If you’re grading the 2025 Baltimore Orioles on vibes alone, it felt like a year that never quite got out of the first gear. The rotation was a revolving door, the IL looked like a spring training roster, and every promising stretch seemed to be followed by another rough patch.
That’s how a good team can still deliver a season that feels, frankly, lost. But even in a muddled year, the sport has a way of revealing something useful, a piece you can carry forward. For Baltimore, that piece was a left-hander who arrived with questions and finished with answers.
Trevor Rogers started the season on the injured list after a right knee subluxation and spent April and most of May rebuilding his base in the minors. The acquisition from Miami was easy to frame as a flyer — buy-low talent, see-what-sticks depth.
Instead, his late-May debut set off a steady, month-over-month climb from “healthy” to “reliable” to “tone-setter.” By the time the calendar flipped to July, he looked less like a back-end patch and more like the guy you hand the ball to when you need a series to settle down.
Trevor Rogers turned a lost Orioles season into a 2026 rotation clue
From July 1, through the end of the season, Rogers carved out a 1.75 ERA, the kind of sustained dominance that forces its way into a team’s 2026 planning.
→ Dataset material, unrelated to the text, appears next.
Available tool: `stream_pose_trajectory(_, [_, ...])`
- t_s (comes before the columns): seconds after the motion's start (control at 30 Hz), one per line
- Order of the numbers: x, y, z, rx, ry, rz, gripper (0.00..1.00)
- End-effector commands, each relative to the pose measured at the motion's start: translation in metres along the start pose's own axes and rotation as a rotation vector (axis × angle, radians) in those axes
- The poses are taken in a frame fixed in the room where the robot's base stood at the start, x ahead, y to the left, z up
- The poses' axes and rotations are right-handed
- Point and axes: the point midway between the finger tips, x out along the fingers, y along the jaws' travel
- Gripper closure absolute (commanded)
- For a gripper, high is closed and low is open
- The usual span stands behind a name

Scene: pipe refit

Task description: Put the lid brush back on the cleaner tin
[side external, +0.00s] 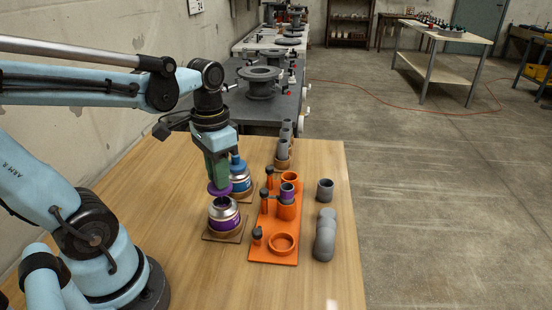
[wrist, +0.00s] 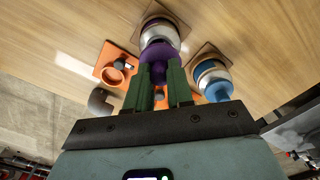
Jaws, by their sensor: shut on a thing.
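My gripper (side external: 217,172) has green fingers and is shut on the purple lid brush (side external: 220,189). In the wrist view, the purple lid (wrist: 158,53) shows beyond the fingertips (wrist: 158,76). The lid is held just above an open silver tin with a purple band (side external: 224,218), with a small gap in the side view. That tin stands on a square brown pad (side external: 211,235). The brush part under the lid is hard to make out. A second tin, blue-banded with a blue lid (side external: 237,163), stands just behind, partly hidden by my gripper. I cannot read either tin's label.
An orange rack (side external: 262,250) with rings, black-topped posts and a purple-banded fitting stands right of the tins. Grey pipe fittings (side external: 325,238) lie beyond it, and another grey coupling (side external: 325,190) stands nearby. The wooden table (side external: 150,195) is clear at left and front.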

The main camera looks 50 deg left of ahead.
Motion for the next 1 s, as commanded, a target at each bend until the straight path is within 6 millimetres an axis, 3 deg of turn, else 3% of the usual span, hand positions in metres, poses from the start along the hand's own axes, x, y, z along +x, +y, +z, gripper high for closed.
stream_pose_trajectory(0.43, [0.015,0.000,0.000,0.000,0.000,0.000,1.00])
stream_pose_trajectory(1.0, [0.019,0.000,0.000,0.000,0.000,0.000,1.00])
It wasn’t smoke and mirrors; it was strike-one conviction, a fastball that played at the top of the zone, and the trademark changeup keeping hitters honest and off-barrel. He lived in advantage counts, limited free passes, and let the defense work. The box scores told one story; the rhythm of his outings told another — calm, repeatable, economical.
Context matters, and Rogers’ steadiness mattered even more because of what was happening around him. Grayson Rodriguez and Kyle Bradish spent majority of the year in various stages of recovery, and while Dean Kremer gave Baltimore innings, a 4.19 ERA over 31 starts didn’t exactly scream “leap made.”
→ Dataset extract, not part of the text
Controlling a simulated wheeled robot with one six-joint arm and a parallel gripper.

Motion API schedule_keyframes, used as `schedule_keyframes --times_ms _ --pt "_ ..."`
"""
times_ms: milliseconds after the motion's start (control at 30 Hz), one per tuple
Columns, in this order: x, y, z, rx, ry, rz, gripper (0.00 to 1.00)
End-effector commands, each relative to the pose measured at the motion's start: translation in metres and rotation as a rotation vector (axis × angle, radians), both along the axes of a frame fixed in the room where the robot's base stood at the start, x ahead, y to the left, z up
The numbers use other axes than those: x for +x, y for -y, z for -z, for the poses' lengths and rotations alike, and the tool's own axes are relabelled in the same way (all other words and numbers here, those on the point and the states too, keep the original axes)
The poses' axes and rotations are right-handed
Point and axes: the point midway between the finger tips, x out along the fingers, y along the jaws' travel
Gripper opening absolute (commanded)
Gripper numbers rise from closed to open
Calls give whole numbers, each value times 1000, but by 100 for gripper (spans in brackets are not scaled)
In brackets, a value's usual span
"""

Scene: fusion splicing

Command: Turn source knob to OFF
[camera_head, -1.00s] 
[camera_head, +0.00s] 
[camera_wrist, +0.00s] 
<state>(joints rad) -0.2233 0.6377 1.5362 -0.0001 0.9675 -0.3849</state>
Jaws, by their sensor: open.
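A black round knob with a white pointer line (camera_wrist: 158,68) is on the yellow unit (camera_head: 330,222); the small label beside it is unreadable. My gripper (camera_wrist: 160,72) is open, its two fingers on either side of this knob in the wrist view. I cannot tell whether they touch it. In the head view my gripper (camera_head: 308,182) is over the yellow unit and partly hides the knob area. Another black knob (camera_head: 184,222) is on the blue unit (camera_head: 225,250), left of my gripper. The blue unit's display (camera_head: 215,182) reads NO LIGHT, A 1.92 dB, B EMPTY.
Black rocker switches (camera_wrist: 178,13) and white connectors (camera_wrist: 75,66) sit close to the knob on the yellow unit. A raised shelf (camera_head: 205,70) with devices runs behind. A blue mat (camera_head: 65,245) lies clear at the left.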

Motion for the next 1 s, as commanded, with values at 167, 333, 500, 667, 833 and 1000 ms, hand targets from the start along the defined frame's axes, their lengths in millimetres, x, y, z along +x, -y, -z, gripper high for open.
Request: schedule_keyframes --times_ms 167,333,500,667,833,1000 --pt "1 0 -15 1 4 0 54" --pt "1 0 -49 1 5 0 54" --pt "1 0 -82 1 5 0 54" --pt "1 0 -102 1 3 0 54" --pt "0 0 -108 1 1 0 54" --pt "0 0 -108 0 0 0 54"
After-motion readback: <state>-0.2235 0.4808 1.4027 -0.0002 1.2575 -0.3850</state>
It’s a beautiful day in this neighborhood 🏠
— Baltimore Orioles (@Orioles) September 23, 2025
Trevor Rogers is our 2025 Most Valuable Oriole! pic.twitter.com/7H9tLt6ev9
The list of failed pitching experiments could go on for a while, but the point is, Rogers filled the void those realities created. And if anyone needed a reminder that this wasn’t a bolt from the blue, note the track record: the 27-year-old is a former All-Star who posted a 2.64 ERA over 25 starts as the 2021 NL Rookie of the Year runner-up to Jonathan India. He wasn’t reborn, he was restored.
The larger lesson here is about roster architecture. Rogers’ emergence gives the Orioles a different kind of floor going into 2026. Slot a healthy Rodriguez and Bradish alongside him, and suddenly everyone’s asked to do just a little less, which is how staffs get deeper and bullpens stop yo-yoing.
One more silver lining and honorable mention: outfielder Dylan Beavers announced himself as a viable big-league bat. In 137 plate appearances, he slashed .227/.375/.400 with four homers, 14 RBI, and a 120 OPS+, showing mature zone control and just enough thump to force his way into next spring’s picture. The average can climb with reps, but the on-base skill is already a bankable trait — exactly the kind of complementary offense that lengthens a lineup without a major payroll outlay.
DYLAN BEAVERS FIRST CAREER WALK-OFF!! pic.twitter.com/Vzhyi2Xy9T
— Baltimore Orioles (@Orioles) September 11, 2025
The 2025 Orioles won’t hang in any museum, and that’s okay. Seasons like this are about inventory: what failed, what translates, and what’s worth betting on when the standings reset. Rogers transformed from question to answer, from depth piece to dependable starter, and Baltimore’s path back to relevance in 2026 is clearer because of it.